_Written request_.
Copy each line of the data below with the word "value".

_Source data_.
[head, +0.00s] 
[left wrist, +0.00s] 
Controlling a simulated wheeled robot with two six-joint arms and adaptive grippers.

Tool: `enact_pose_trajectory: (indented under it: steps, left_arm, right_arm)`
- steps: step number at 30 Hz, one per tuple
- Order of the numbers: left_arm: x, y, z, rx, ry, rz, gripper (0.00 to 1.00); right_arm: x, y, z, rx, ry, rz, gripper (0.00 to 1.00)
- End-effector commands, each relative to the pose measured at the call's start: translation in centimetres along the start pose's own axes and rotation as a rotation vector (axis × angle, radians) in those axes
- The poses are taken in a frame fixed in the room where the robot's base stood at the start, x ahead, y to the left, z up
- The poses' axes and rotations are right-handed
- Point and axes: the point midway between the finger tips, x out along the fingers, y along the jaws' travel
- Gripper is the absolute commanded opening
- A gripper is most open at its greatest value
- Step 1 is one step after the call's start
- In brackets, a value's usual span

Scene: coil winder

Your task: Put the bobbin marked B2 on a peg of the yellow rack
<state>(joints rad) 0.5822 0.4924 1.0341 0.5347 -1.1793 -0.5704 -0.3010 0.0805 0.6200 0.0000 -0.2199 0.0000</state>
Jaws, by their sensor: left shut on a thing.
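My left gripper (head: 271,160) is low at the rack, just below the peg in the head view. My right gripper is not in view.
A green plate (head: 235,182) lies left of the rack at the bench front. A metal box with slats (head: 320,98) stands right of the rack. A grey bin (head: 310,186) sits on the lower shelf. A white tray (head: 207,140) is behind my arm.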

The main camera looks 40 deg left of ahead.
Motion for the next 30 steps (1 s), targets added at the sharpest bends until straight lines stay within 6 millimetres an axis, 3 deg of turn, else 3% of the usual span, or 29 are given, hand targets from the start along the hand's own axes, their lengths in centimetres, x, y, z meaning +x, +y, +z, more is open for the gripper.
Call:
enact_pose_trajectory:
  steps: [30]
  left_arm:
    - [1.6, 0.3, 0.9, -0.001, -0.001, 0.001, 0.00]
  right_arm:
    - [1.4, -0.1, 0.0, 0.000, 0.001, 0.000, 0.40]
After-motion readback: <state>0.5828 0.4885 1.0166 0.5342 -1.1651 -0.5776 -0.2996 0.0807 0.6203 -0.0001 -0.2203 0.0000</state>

_Correct output_.
- A gripper is most open at its greatest value
- In brackets, a value's usual span

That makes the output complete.